Ordinary Iraqi's Resisting US Occupation
According to the senior military correspondent for Knight Ridder, there's a "big difference" between Iraq and Vietnam. Joseph Galloway repeats the Bush-corporate media claim that the new insurgents were a tiny priveleged class under Hussein's brutal regime, and are risking their lives to hold onto their "BMW's, mansions and other perks". Since they are hated by both the long oppressed Kurds in the north, and Shiites in the south, they are forced to "swim like fish" in a little pond known as the Sunni Triangle.
Yet the wishful picture of the opposition, as a small group of terrorists without popular support, is becoming increasingly outdated as the days wear on.
For starters, the city of Mosul, far to the north of the Sunni Triangle, has been ground zero for the most damaging news lately. Today a couple US soldiers had there throats slit, according to witnesses. A week ago two US blackhawk helicopters were downed in the city, killing a total of 17 soldiers. To be fair, Mosul is a predominantly Sunni Arab town, but insurgency attacks are now being reported in the mostly Kurdish city of Kirkuk against US puppets, and against US allies in the south.
More glaringly, in Falluja, a city that has come to symbolize the resistance, observers point out that the armed insurgency began after April 28. On that day 13 people were killed and 75 were wounded when peaceful protesters, demanding that the army stop using a school as their military base, were sprayed with bullets by US soldiers. Before that day the town was unknown to most of the outside world. The Guardian introduced readers to Falluja in their article on the tragedy by saying, " US troops opened fire on a group of Iraqi demonstrators near Baghdad yesterday". The article's title reads US troops 'kill 13 Iraqi protesters'". Indeed, if you do a search for the word "Falluja" on the Guardian's lengthy Timeline: Iraq", you find no mention of the city before April 28, 2003.
One might expect that shooting protesters, home invasions, disappearing large numbers of men without charges, killing suspects without trial, "collective punishment" and other terrorist acts (see articles below), would have a certain effect. A recent survey by an independent Iraqi research group corroborates the latest CIA report to be leaked. Both surveys conclude that the US is quickly losing the hearts and minds of the locals. Overall, the report shows that 43% thought of the US military as liberators in May, but less than 15% used that term to describe them in the late September and early October poll. The one Shiite city they surveyed showed the most dramatic drop in support. In May 53% of respondents in Najaf thought of the new authorities as liberators. Now just 5% do. The city was the site of a major bomb attack that killed a Shi'a cleric on the Iraqi Governing Council this Summer.

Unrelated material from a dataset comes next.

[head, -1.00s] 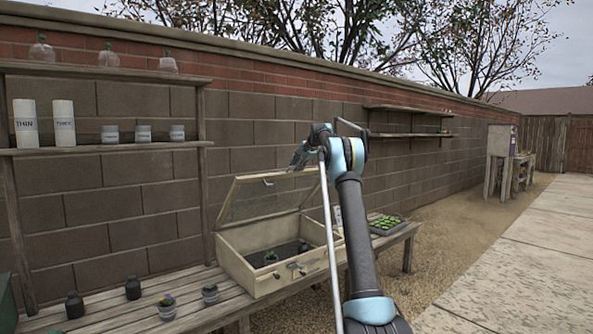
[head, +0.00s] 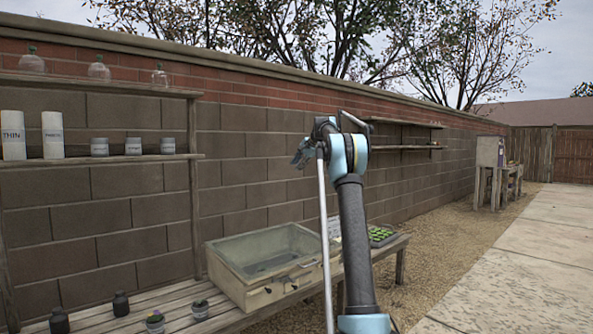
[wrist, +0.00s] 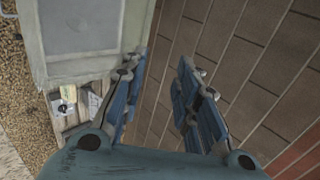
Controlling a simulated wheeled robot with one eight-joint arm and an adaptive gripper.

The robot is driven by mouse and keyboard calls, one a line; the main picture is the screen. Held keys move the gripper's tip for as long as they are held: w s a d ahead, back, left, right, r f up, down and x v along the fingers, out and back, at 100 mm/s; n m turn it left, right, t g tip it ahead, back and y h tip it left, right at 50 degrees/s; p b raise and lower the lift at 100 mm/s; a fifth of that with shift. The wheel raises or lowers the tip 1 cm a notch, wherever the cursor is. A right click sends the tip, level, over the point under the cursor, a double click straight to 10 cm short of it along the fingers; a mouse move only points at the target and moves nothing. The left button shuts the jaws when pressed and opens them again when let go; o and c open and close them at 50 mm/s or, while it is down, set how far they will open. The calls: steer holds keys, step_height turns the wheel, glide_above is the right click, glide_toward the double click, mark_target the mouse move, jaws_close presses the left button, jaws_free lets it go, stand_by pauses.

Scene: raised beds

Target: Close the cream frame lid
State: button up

As any student of non-traditional warfare will tell you, guerrillas depend on popular support for recruits, places to hide, and neighbors to not report them. In there most favorable condition, they are the fish that swim in the sea of the people".
Clearly the occupation authority is doing something to turn their pond into a sea of hatred towards the US. Would anyone like to explain how this war is making us safer?